We feel that the instant case is analogous to and somewhat factually identical to the Krakowiak case.
There being no genuine issue as to a material fact, we find that the defendant is entitled to a judgment as a matter of law, and we affirm the summary judgment of the lower court.
ABRAHAMSON, J., concurs.
I believe the question posed by this case is not whether the limb was inherently dangerous, but whether the position of the limb, in its unnatural state, made it inherently dangerous.
In my view, the cases cited by the majority are distinguishable. In each, the injury was not caused solely by the natural objects but was contributed to by the positive acts of a person. In Donehue and Landman the dirt and sand were thrown by a child. In Krakowiak, the plaintiff herself ran up the mound of earth causing her collision with the tree. See also, Reeves v. City of Springfield (1972), 5 Ill. App.3d 880, 284 N.E.2d 373.

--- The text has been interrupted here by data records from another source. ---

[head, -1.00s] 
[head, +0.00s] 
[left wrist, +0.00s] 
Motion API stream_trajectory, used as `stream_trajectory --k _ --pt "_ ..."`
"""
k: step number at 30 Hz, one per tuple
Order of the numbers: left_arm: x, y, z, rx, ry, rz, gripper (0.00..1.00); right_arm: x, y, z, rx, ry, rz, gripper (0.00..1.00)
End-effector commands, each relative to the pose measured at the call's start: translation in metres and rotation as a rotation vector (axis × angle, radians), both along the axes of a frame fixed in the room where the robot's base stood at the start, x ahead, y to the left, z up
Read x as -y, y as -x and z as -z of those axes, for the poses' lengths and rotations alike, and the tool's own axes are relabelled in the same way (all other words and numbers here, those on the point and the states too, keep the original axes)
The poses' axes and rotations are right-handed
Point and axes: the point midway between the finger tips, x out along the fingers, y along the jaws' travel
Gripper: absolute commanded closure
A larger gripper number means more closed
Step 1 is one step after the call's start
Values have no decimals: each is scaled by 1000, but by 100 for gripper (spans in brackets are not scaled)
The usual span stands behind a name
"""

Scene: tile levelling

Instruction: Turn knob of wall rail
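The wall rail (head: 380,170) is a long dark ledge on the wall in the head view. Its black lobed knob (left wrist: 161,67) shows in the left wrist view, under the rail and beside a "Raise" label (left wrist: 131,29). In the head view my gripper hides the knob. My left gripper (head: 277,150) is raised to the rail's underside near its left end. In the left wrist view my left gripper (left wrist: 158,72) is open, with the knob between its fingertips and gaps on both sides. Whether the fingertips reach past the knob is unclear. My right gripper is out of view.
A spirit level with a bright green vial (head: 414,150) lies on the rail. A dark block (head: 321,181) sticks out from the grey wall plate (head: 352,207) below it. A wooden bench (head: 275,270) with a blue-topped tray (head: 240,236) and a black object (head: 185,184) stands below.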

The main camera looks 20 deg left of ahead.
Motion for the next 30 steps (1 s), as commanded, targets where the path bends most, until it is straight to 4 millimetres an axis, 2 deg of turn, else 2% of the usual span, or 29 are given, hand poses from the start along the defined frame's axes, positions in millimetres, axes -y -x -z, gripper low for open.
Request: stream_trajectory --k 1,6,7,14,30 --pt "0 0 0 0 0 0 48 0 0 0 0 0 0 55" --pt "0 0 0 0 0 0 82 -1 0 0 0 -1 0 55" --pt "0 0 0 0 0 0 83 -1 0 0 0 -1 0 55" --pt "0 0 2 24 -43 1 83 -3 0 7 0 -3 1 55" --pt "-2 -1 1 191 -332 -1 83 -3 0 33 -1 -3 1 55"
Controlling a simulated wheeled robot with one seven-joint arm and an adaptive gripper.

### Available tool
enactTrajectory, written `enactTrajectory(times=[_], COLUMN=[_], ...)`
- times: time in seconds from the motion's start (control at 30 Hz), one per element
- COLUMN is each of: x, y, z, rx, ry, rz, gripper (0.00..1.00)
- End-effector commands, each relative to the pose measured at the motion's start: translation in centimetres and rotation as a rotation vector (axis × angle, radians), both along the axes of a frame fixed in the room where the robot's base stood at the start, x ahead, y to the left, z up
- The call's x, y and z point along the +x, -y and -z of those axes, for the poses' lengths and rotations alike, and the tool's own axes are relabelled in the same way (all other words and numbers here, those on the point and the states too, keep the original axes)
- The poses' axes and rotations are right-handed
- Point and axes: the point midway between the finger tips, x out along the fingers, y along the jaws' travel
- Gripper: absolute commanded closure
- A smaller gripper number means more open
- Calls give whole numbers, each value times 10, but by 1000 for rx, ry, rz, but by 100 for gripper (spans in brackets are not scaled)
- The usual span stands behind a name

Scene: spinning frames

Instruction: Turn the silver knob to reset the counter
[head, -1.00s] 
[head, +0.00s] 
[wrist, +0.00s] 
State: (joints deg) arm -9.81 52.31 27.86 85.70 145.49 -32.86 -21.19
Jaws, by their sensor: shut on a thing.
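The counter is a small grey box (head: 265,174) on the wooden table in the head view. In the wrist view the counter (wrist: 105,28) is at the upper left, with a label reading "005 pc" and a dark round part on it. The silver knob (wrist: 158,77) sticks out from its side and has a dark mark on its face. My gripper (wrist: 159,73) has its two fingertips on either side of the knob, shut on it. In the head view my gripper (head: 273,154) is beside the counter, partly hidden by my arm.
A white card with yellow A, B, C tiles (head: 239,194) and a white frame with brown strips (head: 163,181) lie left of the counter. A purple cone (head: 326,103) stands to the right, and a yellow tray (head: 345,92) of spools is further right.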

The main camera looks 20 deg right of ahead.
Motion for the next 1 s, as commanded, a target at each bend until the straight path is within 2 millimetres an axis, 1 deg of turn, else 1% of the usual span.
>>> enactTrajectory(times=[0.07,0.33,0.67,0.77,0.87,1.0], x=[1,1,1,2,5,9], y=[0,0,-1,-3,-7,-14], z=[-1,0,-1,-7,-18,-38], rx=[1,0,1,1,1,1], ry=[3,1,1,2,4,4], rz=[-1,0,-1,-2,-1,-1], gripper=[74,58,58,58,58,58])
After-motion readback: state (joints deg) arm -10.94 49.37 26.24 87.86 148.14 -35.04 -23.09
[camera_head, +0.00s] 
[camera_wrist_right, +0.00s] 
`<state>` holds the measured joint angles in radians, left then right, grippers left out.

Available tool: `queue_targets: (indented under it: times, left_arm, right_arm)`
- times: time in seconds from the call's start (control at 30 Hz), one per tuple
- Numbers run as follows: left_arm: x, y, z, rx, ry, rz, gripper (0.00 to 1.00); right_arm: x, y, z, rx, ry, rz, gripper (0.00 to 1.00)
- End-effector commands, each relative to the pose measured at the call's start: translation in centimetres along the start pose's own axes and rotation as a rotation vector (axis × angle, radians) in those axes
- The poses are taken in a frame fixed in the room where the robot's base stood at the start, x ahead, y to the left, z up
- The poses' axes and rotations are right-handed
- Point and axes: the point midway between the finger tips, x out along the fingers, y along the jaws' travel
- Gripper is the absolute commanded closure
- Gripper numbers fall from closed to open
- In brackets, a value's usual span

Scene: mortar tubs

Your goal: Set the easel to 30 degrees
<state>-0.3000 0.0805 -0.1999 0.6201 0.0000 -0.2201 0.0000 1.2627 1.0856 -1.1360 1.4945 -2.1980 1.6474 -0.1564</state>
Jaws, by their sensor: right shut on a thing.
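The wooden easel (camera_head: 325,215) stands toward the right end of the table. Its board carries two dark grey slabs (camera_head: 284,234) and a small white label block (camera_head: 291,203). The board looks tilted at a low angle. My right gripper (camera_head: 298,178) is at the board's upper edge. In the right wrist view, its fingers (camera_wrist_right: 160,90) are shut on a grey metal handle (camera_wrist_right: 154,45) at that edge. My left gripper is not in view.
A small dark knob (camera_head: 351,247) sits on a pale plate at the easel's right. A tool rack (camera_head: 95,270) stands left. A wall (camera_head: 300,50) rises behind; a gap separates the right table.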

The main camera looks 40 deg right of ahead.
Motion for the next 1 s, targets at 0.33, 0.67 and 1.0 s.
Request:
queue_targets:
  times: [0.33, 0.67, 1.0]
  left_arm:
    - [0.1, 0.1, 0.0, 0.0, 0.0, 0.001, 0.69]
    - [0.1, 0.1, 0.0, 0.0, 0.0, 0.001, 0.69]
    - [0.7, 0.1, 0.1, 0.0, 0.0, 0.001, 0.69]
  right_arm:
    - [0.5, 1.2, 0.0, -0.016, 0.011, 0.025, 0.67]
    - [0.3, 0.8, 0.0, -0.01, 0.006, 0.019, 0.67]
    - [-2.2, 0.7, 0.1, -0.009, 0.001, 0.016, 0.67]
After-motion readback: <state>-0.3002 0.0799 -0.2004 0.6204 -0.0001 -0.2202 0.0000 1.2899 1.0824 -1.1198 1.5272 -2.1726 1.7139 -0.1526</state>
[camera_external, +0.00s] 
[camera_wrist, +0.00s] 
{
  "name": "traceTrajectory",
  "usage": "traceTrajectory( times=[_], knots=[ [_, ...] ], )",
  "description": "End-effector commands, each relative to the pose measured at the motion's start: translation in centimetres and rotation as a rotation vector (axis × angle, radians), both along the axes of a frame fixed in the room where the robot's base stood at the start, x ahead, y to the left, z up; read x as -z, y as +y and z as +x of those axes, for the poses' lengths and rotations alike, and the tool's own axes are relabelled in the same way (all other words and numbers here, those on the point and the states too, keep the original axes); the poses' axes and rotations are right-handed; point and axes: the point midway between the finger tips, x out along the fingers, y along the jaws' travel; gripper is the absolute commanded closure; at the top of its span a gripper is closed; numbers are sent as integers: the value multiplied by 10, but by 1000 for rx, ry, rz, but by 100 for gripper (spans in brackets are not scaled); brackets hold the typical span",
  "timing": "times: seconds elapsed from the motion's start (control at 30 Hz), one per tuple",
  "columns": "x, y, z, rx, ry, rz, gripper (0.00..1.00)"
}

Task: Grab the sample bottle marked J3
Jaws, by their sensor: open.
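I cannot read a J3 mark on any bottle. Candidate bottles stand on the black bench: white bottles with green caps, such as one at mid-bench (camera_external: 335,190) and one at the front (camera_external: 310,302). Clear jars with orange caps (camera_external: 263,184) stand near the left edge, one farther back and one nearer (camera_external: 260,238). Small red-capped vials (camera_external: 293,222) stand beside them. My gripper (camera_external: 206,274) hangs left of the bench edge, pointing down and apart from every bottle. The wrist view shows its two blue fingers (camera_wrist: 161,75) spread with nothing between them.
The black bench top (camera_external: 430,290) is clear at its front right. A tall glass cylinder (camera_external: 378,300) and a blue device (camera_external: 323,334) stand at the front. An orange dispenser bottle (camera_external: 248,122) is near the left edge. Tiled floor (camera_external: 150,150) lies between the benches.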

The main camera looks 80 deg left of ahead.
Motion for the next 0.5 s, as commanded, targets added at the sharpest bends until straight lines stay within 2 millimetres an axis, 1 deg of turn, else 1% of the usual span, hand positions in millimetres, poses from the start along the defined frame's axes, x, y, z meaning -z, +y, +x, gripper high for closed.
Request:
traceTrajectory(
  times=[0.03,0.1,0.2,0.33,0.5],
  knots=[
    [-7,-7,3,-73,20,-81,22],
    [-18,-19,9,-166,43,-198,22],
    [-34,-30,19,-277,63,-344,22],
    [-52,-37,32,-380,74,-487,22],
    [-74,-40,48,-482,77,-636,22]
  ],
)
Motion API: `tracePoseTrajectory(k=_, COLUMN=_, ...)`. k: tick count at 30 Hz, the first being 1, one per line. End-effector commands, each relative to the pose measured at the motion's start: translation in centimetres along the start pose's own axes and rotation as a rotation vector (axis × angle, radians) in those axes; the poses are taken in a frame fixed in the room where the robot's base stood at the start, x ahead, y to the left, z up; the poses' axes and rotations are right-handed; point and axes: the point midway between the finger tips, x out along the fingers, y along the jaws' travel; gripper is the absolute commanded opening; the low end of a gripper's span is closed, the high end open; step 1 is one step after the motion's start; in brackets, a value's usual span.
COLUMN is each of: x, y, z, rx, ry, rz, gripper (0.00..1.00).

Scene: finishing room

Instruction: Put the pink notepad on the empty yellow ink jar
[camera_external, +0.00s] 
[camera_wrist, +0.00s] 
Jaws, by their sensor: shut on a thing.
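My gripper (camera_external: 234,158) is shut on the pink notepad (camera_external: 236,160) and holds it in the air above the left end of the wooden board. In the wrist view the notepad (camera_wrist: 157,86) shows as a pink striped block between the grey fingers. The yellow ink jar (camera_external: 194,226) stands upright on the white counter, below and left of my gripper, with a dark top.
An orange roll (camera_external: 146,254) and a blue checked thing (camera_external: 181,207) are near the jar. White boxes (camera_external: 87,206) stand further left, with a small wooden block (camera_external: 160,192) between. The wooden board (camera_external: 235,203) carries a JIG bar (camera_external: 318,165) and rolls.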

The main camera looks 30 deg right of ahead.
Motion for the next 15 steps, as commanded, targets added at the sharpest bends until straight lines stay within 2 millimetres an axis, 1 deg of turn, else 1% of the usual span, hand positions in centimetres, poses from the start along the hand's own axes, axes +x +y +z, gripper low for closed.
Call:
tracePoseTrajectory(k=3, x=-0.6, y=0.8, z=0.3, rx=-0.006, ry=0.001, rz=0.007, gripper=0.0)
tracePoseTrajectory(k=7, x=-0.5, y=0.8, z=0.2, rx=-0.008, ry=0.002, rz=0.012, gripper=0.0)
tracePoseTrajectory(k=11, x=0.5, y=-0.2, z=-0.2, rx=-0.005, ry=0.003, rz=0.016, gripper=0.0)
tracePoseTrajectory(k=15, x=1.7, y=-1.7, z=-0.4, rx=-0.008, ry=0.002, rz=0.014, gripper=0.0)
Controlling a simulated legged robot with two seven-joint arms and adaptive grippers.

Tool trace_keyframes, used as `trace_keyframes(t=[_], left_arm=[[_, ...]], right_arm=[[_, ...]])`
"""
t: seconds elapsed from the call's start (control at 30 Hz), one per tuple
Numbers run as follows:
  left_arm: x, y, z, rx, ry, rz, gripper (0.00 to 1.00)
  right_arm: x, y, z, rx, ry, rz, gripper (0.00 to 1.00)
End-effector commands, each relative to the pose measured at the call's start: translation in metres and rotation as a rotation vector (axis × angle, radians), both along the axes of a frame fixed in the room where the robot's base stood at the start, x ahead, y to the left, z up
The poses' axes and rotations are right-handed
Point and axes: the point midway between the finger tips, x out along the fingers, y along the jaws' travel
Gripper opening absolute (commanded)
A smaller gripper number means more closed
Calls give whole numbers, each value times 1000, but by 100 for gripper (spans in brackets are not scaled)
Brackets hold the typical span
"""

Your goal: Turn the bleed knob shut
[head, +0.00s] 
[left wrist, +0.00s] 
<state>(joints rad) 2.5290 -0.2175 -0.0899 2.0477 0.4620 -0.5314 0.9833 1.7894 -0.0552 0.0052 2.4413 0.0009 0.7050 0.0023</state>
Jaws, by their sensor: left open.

As stated in Donehue, at page 379:
"* * * An injury is not actionable which could not have been foreseen or reasonably anticipated, and which would not have resulted had not some new and independent cause intervened to produce it. Driscoll v. Rasmussen Corp., 35 Ill.2d 74." (Emphasis added.)
In the instant case no intervening act is claimed.
While ordinarily a tree branch five feet long and eight inches wide, per se, cannot be said to be inherently dangerous, a branch of that dimension left leaning against a tree could, to a reasonably prudent person, pose a foreseeable risk of danger to children playing near it. Under the facts of this case, it cannot be said as a matter of law that defendant is not liable. Whether the log in its position was inherently dangerous, was a material question to be determined by a jury.
I would reverse the summary judgment of the lower court and remand this cause for further hearing.